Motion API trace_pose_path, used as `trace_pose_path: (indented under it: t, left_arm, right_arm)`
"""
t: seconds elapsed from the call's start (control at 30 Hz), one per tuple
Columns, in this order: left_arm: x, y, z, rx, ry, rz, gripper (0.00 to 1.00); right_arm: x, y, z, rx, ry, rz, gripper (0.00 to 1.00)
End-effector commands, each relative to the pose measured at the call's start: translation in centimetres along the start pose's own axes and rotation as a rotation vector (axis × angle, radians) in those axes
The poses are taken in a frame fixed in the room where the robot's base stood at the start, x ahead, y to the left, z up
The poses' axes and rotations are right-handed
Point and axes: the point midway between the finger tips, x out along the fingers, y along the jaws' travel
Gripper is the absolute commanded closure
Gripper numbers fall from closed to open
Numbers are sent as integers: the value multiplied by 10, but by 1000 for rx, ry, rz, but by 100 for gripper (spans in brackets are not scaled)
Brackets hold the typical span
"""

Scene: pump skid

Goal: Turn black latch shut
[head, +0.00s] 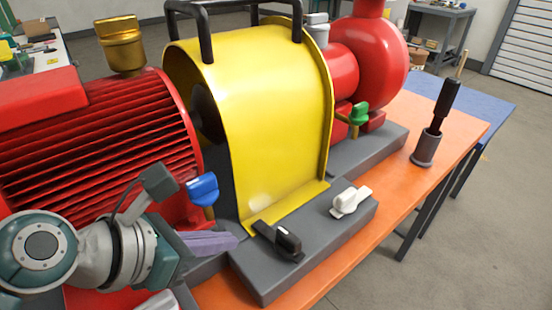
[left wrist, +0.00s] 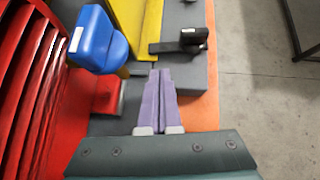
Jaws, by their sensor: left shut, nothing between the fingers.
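The black latch (head: 280,241) sits on the grey base plate at the front foot of the yellow guard (head: 255,120). Its raised grip stands on a flat black strip that runs slantwise across the plate. In the left wrist view the latch (left wrist: 182,43) is ahead of the fingers and a little to the right. My left gripper (head: 232,242) is shut and empty, with its purple fingers together. Its tips are left of the latch and apart from it; they also show in the left wrist view (left wrist: 159,75). My right gripper is not in view.
A white latch (head: 349,201) sits further along the plate. A blue-handled valve (head: 203,190) stands close above my left fingers, beside the red finned motor (head: 90,140). A green-handled valve (head: 358,113) and a cup with a black-handled tool (head: 426,148) are further right. The orange tabletop (head: 340,262) is clear in front.

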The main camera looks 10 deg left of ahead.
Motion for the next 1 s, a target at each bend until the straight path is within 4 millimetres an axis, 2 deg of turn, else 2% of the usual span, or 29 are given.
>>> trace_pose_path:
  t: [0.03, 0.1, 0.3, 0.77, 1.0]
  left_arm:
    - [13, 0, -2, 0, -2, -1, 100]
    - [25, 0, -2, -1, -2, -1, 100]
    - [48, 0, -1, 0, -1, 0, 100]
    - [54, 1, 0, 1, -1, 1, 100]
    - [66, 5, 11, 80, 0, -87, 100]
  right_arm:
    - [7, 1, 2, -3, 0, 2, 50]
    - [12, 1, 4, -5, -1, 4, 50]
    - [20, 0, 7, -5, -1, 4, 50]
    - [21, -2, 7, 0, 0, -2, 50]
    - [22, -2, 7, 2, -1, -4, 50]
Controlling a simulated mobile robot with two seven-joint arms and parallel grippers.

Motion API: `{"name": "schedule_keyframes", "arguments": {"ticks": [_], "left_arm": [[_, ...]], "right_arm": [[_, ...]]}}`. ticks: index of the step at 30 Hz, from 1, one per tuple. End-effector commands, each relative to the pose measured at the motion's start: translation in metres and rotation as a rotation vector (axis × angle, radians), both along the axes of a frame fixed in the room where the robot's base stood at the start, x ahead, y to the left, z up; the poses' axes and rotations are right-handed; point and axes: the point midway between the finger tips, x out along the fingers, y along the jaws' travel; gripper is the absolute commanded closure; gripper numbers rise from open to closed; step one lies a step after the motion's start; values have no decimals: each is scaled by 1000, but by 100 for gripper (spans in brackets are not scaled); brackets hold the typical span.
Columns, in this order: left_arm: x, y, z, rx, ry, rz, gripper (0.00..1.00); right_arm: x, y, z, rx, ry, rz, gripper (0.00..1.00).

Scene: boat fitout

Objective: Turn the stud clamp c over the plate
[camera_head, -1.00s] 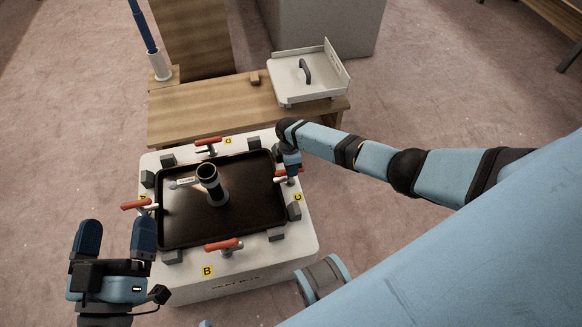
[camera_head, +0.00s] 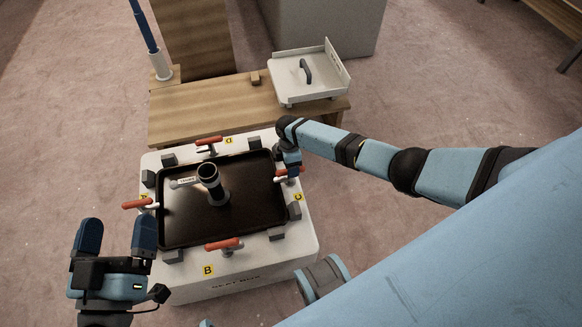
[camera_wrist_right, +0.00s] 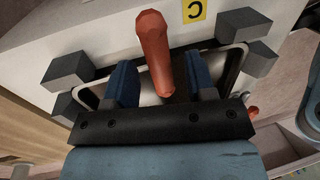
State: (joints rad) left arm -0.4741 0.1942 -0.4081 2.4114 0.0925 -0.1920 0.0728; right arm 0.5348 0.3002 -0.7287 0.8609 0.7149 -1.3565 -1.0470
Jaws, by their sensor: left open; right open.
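Stud clamp c (camera_head: 281,173) has a red handle and sits at the right edge of the dark plate (camera_head: 180,225), by the yellow C label (camera_head: 298,197). My right gripper (camera_head: 291,170) is over it in the head view and hides part of it. In the right wrist view the red handle (camera_wrist_right: 154,48) stands between the two blue fingers of my right gripper (camera_wrist_right: 163,75), with a gap on both sides. The fingers are open. My left gripper (camera_head: 117,235) is open and empty, off the front left corner of the white box (camera_head: 245,279).
Other red-handled clamps stand at the back (camera_head: 209,141), left (camera_head: 137,204) and front (camera_head: 223,244) of the plate. Grey blocks line its rim. An upright tube (camera_head: 211,180) stands on the plate. Behind is a wooden bench (camera_head: 205,108) with a white handled tray (camera_head: 288,82).

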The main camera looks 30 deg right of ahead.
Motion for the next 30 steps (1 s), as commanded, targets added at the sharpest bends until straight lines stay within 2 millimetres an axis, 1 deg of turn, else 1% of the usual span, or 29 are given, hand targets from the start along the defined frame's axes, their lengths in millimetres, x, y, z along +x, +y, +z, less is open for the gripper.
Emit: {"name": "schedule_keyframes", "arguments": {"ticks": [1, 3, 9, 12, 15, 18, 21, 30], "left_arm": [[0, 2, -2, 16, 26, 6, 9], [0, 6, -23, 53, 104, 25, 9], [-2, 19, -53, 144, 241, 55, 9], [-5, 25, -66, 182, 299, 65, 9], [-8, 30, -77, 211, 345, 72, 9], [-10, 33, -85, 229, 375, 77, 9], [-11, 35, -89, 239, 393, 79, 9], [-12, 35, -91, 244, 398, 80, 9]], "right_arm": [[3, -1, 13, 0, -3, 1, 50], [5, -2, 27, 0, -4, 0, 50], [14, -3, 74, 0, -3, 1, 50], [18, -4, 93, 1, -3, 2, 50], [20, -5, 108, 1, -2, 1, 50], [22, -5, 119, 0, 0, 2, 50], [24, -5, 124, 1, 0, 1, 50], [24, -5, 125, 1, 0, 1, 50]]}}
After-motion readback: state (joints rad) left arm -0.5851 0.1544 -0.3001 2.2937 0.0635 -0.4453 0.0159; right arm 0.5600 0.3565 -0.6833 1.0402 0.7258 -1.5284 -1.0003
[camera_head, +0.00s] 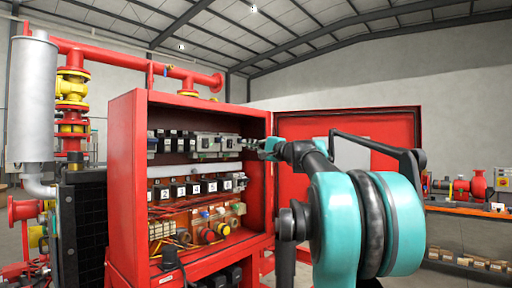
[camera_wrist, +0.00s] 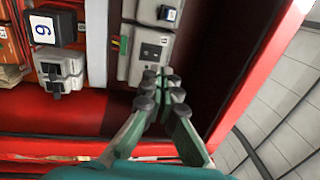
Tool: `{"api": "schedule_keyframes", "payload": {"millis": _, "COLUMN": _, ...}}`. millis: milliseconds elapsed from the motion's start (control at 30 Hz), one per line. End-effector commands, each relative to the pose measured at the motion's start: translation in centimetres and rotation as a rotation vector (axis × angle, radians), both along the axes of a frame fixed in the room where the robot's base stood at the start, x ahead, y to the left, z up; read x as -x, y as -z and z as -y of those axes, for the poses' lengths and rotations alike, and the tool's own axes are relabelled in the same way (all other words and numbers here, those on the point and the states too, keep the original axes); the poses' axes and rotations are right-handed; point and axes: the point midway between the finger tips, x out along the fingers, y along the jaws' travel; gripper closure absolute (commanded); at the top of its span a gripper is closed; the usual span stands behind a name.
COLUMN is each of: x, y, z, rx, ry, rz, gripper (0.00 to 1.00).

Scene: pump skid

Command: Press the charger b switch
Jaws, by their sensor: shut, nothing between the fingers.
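My gripper (camera_head: 268,146) is shut and empty, inside the open red cabinet at the right end of its upper row. In the wrist view the closed fingertips (camera_wrist: 160,88) are over the lower end of a pale grey module (camera_wrist: 152,47) with dark inserts. Whether they touch it I cannot tell. Beside it is another grey part with a dark blue-black rocker (camera_wrist: 167,13). In the head view two pale grey modules (camera_head: 206,143) stand in this row. No label reading charger b is legible, so I cannot tell which switch is charger b.
The red cabinet (camera_head: 125,170) has its door (camera_head: 290,127) open to the right, behind my arm. A row of numbered black blocks (camera_head: 195,188) sits below a pale duct (camera_head: 195,170). In the wrist view, the cabinet's side wall (camera_wrist: 262,60) is close on the right.

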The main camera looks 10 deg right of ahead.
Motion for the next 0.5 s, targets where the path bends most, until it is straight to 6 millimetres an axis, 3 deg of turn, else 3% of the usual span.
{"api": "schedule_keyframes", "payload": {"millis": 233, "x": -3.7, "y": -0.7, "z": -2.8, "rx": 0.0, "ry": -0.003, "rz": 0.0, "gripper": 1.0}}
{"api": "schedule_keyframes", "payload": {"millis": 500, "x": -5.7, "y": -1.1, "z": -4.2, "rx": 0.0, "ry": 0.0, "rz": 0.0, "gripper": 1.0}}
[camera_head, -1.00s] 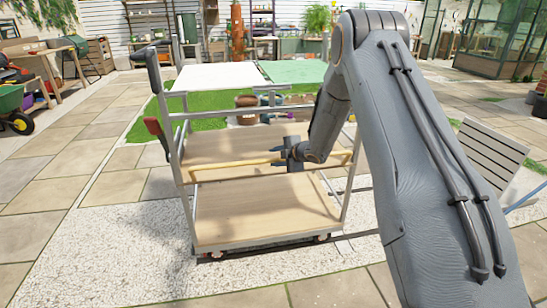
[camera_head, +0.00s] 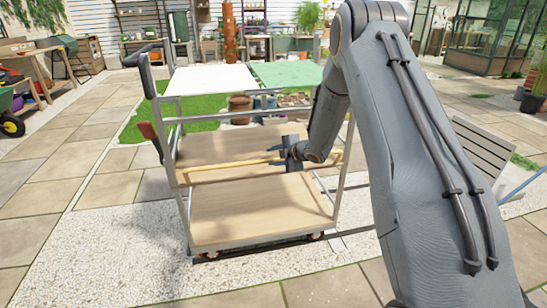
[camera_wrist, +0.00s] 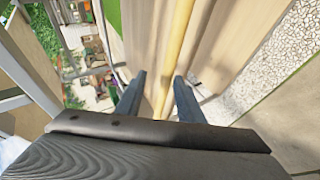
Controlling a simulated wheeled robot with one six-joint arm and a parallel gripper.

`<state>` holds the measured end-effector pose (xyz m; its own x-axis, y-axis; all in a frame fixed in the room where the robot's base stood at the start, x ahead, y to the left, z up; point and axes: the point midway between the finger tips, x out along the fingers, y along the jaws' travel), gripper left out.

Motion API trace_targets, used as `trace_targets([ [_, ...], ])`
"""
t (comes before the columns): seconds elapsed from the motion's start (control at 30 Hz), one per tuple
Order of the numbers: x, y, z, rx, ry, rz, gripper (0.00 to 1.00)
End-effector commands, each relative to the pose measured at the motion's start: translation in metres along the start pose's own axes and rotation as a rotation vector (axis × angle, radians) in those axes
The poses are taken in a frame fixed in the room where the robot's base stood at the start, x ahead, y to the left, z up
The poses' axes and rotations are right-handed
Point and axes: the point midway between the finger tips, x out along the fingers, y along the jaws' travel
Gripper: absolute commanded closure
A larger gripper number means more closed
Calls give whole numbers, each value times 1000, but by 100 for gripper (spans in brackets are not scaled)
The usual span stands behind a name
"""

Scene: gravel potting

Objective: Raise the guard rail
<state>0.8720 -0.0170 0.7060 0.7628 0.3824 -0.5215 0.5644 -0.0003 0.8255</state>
-=-=-
● SHORT TASK
Isolate the lines above that contain the word "main" and copy them.

● EXERCISE RESPONSE
The main camera looks 10 deg left of ahead.
The main camera looks 30 deg right of ahead.
The main camera looks 10 deg right of ahead.

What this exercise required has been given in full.